§ **Listed records**
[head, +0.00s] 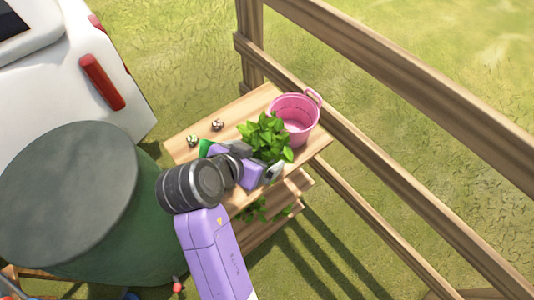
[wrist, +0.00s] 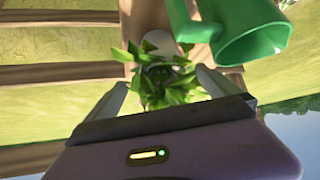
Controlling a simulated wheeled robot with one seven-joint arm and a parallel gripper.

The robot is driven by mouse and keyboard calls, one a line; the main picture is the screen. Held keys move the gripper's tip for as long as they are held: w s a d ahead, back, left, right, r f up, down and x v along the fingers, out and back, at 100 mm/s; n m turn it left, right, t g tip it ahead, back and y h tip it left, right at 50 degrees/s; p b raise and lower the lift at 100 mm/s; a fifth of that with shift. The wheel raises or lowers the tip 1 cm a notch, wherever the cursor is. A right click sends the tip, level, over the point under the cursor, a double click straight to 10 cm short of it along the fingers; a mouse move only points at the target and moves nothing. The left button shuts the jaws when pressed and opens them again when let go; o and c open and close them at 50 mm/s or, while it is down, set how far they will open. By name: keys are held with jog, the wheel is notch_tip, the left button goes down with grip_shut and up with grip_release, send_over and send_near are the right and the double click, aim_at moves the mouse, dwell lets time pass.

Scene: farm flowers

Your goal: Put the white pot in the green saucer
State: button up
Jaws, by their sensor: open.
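A leafy green plant (head: 264,138) stands on the wooden shelf, and its leaves also fill the middle of the wrist view (wrist: 160,82). A pale rounded surface (wrist: 158,42) shows behind the leaves there; it may be part of the white pot, but the leaves hide most of it. My gripper (wrist: 160,88) is open, with one finger on each side of the leaves. In the head view my gripper (head: 257,160) is at the plant's near side. I cannot tell whether the fingers touch the pot. I cannot make out the green saucer for sure.
A green watering can (wrist: 255,35) is close to my right finger in the wrist view. A pink bucket (head: 297,115) stands behind the plant on the shelf top (head: 240,108). Two small objects (head: 217,124) lie to the left. A wooden fence (head: 370,150) runs behind.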

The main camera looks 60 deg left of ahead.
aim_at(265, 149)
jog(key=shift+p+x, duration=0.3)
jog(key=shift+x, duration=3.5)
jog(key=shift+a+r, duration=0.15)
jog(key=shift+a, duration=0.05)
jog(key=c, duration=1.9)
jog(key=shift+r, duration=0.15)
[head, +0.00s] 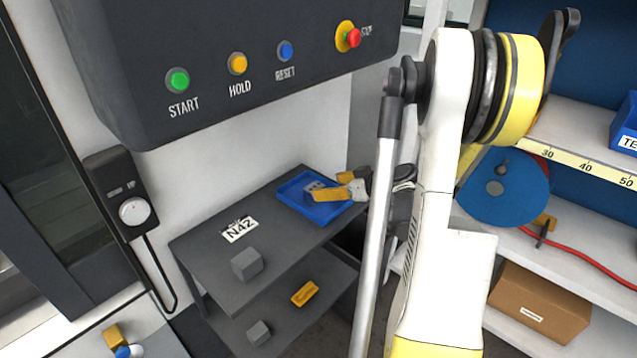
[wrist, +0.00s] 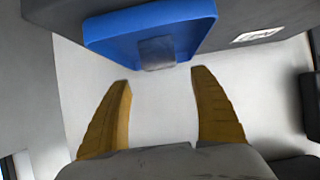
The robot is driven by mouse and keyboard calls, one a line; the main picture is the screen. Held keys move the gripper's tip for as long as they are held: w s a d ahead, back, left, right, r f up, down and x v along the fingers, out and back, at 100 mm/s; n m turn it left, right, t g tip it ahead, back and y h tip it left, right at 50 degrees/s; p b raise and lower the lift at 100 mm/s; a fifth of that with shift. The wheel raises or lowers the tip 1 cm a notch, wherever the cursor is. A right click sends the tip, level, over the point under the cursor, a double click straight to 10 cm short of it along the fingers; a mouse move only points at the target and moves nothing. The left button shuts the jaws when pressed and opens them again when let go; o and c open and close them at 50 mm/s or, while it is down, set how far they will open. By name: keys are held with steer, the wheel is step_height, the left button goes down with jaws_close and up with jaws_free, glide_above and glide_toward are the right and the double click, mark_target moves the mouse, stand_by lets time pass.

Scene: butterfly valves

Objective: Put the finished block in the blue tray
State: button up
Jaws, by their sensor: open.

§ **Goal**
The material above must be printed exactly, with its pictures left out.

§ **Answer for the task**
[head, +0.00s] 
[wrist, +0.00s] 
Controlling a simulated wheeled robot with one seven-joint arm and a parallel gripper.

The robot is driven by mouse and keyboard calls, one a line; the main picture is the screen. Held keys move the gripper's tip for as long as they are held: w s a d ahead, back, left, right, r f up, down and x v along the fingers, out and back, at 100 mm/s; n m turn it left, right, t g tip it ahead, back and y h tip it left, right at 50 degrees/s; p b raise and lower the lift at 100 mm/s; a fifth of that with shift. The wheel raises or lowers the tip 1 cm a notch, wherever the cursor is. A right click sends the tip, level, over the point under the cursor, a double click straight to 10 cm short of it along the fingers; a mouse move only points at the target and moves nothing. The left button shuts the jaws when pressed and opens them again when let go; o and c open and close them at 50 mm/s or, while it is down, set how far they will open. By name: keys are held with jog, the wheel is notch_tip, the left button goes down with grip_shut and up with grip_release, send_over and send_near are the right and the double click, aim_at moves the mouse, dwell lets time pass.

Scene: farm flowers

Your goal: Put the white pot in the green saucer
State: button up
Jaws, by their sensor: open.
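A leafy green plant (head: 264,138) stands on the wooden shelf, and its leaves also fill the middle of the wrist view (wrist: 160,82). A pale rounded surface (wrist: 158,42) shows behind the leaves there; it may be part of the white pot, but the leaves hide most of it. My gripper (wrist: 160,88) is open, with one finger on each side of the leaves. In the head view my gripper (head: 257,160) is at the plant's near side. I cannot tell whether the fingers touch the pot. I cannot make out the green saucer for sure.
A green watering can (wrist: 255,35) is close to my right finger in the wrist view. A pink bucket (head: 297,115) stands behind the plant on the shelf top (head: 240,108). Two small objects (head: 217,124) lie to the left. A wooden fence (head: 370,150) runs behind.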

The main camera looks 60 deg left of ahead.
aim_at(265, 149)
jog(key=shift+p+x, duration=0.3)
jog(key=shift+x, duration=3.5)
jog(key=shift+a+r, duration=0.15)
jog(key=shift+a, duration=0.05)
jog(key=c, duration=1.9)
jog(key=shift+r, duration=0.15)
[head, +0.00s] 
[wrist, +0.00s] 
The robot is driven by mouse and keyboard calls, one a line; the main picture is the screen. Held keys move the gripper's tip for as long as they are held: w s a d ahead, back, left, right, r f up, down and x v along the fingers, out and back, at 100 mm/s; n m turn it left, right, t g tip it ahead, back and y h tip it left, right at 50 degrees/s; p b raise and lower the lift at 100 mm/s; a fifth of that with shift. The wheel raises or lowers the tip 1 cm a notch, wherever the cursor is. A right click sends the tip, level, over the point under the cursor, a double click straight to 10 cm short of it along the fingers; a mouse move only points at the target and moves nothing. The left button shuts the jaws when pressed and opens them again when let go; o and c open and close them at 50 mm/s or, while it is down, set how far they will open. By name: keys are held with steer, the wheel is step_height, the left button goes down with jaws_close and up with jaws_free, glide_above and glide_toward are the right and the double click, mark_target moves the mouse, stand_by lets time pass.

Scene: butterfly valves

Objective: Put the finished block in the blue tray
State: button up
Jaws, by their sensor: open.

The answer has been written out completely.